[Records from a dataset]
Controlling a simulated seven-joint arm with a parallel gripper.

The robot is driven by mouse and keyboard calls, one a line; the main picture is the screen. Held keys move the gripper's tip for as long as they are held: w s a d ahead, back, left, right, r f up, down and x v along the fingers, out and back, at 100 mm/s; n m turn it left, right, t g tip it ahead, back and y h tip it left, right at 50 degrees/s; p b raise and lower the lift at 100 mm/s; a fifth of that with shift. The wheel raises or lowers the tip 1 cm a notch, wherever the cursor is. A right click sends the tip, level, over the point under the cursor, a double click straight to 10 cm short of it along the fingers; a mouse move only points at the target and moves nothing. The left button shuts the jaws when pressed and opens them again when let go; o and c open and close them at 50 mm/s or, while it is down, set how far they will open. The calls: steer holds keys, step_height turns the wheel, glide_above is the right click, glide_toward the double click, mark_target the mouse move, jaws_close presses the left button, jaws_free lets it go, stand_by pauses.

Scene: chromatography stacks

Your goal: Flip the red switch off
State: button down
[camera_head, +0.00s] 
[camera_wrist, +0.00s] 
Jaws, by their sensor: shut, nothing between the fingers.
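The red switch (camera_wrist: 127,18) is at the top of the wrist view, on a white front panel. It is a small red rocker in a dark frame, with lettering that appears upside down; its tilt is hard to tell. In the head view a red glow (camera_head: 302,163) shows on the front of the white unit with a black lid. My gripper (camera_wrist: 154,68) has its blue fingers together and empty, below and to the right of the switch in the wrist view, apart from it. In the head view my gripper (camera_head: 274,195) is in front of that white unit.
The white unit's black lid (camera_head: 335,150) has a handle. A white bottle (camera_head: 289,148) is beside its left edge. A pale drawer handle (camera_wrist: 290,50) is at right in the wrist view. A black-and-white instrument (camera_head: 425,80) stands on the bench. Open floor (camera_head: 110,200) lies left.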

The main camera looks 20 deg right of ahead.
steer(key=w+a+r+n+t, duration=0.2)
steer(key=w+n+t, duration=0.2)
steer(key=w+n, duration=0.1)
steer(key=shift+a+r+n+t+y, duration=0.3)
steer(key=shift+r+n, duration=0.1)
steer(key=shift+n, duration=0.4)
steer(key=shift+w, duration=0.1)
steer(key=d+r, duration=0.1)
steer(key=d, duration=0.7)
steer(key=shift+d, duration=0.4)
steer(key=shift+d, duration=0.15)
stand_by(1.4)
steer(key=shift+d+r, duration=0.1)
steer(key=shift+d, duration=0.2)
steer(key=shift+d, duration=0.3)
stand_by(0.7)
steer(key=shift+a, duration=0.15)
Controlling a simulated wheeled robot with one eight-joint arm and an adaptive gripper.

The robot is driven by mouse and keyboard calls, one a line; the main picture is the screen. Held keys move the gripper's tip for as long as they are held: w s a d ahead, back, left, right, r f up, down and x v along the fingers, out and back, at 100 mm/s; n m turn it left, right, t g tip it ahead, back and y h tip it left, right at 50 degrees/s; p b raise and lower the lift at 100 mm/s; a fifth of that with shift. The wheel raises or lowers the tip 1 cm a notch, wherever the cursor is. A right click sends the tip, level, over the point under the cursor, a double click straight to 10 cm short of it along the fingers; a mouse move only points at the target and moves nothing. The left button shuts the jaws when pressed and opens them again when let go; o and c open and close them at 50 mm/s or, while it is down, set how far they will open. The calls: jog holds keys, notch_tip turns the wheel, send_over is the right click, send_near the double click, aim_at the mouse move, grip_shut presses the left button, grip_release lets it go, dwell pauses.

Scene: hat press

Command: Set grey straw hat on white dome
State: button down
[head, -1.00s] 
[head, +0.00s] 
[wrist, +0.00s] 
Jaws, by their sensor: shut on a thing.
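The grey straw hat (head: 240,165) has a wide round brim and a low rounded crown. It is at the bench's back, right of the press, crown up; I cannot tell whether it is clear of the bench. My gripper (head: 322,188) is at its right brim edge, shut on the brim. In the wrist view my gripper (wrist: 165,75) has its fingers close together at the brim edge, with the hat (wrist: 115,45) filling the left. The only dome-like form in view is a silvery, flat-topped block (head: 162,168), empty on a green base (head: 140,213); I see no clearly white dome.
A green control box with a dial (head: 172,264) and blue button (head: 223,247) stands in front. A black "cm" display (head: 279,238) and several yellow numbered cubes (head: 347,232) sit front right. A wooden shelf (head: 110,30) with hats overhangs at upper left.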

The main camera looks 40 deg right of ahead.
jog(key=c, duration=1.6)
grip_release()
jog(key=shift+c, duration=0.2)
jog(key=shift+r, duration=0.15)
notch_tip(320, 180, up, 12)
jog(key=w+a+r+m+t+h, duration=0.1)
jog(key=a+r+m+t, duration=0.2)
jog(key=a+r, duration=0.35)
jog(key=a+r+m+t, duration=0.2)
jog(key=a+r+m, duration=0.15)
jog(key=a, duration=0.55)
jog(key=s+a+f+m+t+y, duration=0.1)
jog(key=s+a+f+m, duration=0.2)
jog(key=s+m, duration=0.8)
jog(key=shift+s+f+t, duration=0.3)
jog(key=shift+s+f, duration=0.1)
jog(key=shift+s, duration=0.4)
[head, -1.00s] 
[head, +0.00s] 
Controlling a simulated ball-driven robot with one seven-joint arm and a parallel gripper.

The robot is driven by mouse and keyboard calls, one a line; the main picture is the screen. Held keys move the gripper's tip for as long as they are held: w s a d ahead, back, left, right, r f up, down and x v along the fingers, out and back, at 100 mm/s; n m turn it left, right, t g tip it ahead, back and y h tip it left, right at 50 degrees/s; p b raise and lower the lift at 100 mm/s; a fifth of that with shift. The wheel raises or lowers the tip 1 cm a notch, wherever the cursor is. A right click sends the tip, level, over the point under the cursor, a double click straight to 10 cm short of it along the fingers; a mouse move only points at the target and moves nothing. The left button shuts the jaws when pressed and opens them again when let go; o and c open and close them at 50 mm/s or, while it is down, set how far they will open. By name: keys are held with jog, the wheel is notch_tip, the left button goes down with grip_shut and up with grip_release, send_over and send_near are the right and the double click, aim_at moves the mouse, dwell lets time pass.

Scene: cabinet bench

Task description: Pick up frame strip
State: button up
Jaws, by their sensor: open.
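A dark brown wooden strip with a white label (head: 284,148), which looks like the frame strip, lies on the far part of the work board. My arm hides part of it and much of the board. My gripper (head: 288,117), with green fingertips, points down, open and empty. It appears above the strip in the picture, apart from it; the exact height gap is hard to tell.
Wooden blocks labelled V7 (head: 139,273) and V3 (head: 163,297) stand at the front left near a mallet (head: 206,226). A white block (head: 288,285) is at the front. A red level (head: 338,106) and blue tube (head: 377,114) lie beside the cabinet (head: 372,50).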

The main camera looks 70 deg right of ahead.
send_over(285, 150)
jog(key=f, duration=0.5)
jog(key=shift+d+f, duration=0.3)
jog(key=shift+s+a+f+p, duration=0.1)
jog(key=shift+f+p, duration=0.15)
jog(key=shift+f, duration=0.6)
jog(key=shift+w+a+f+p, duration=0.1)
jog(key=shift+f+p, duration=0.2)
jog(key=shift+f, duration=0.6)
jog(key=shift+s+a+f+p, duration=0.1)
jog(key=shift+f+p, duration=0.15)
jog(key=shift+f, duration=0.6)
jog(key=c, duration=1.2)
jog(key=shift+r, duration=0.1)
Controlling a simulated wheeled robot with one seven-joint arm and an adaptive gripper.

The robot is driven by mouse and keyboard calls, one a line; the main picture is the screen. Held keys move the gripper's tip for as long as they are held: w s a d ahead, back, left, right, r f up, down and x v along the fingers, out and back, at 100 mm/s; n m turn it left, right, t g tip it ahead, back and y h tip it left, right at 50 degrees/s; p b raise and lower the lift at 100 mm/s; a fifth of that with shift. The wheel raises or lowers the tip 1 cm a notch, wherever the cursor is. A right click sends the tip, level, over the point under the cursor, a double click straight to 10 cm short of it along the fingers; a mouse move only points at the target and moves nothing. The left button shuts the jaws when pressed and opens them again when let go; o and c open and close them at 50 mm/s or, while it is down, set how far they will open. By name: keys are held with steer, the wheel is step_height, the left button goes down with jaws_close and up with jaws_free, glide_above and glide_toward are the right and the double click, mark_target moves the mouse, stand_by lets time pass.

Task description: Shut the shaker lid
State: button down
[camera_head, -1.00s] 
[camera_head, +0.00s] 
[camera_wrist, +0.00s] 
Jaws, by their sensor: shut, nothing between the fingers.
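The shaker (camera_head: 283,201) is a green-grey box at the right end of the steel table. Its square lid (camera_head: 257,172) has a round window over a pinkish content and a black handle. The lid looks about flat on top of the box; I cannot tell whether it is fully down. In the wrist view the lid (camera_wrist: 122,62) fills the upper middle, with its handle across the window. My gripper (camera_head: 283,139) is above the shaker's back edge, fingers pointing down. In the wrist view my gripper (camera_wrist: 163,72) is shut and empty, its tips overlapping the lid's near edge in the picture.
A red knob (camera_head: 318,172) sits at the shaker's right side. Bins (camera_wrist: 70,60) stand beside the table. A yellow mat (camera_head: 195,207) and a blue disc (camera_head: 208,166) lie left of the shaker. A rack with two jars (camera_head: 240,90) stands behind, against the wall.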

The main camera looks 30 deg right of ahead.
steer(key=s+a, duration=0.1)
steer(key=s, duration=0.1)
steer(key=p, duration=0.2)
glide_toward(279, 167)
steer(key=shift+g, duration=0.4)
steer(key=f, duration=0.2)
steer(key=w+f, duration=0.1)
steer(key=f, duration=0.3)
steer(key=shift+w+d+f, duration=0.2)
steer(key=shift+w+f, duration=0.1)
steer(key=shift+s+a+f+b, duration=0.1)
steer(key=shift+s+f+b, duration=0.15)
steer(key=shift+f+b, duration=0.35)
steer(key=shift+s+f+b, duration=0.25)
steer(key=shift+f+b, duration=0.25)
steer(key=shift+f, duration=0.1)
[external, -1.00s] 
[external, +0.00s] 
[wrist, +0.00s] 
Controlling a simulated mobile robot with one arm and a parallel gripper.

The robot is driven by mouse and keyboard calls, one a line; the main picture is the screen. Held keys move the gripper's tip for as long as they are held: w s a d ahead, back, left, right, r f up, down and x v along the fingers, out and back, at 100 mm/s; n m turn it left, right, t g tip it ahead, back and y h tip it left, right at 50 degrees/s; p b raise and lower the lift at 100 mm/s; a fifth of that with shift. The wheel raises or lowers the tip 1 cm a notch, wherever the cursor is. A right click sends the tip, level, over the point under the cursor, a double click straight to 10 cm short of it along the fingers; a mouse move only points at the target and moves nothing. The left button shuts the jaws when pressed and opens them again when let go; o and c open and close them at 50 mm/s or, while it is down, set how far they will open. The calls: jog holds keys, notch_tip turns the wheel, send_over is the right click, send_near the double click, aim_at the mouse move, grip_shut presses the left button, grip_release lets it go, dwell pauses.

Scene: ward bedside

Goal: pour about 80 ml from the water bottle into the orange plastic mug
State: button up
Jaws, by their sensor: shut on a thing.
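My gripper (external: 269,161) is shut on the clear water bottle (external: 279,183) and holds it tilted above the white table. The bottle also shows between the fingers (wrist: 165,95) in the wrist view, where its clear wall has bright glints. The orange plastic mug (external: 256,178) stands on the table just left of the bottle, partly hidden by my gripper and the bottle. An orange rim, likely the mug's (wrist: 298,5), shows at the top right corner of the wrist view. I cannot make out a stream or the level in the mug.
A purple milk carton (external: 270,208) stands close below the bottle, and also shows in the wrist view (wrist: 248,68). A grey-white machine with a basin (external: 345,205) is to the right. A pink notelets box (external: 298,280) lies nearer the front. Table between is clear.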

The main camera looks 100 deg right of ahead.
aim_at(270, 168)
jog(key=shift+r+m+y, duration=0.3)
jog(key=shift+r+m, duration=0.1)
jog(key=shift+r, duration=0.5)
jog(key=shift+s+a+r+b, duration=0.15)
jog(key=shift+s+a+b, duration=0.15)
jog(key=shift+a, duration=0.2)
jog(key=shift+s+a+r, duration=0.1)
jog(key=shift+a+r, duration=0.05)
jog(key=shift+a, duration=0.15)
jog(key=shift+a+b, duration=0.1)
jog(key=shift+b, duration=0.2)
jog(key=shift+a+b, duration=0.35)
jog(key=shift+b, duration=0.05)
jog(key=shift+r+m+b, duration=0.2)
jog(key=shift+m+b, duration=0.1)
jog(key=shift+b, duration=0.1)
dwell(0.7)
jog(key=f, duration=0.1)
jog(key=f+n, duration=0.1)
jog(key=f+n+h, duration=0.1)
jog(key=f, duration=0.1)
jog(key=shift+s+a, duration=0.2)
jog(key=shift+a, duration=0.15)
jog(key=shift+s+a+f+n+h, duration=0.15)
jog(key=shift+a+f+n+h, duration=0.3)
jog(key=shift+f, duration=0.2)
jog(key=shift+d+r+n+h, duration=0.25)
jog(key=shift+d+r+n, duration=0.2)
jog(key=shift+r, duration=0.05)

Work required: State how many lines of the material contain the string "Task", with no other words.

Exercise output: 2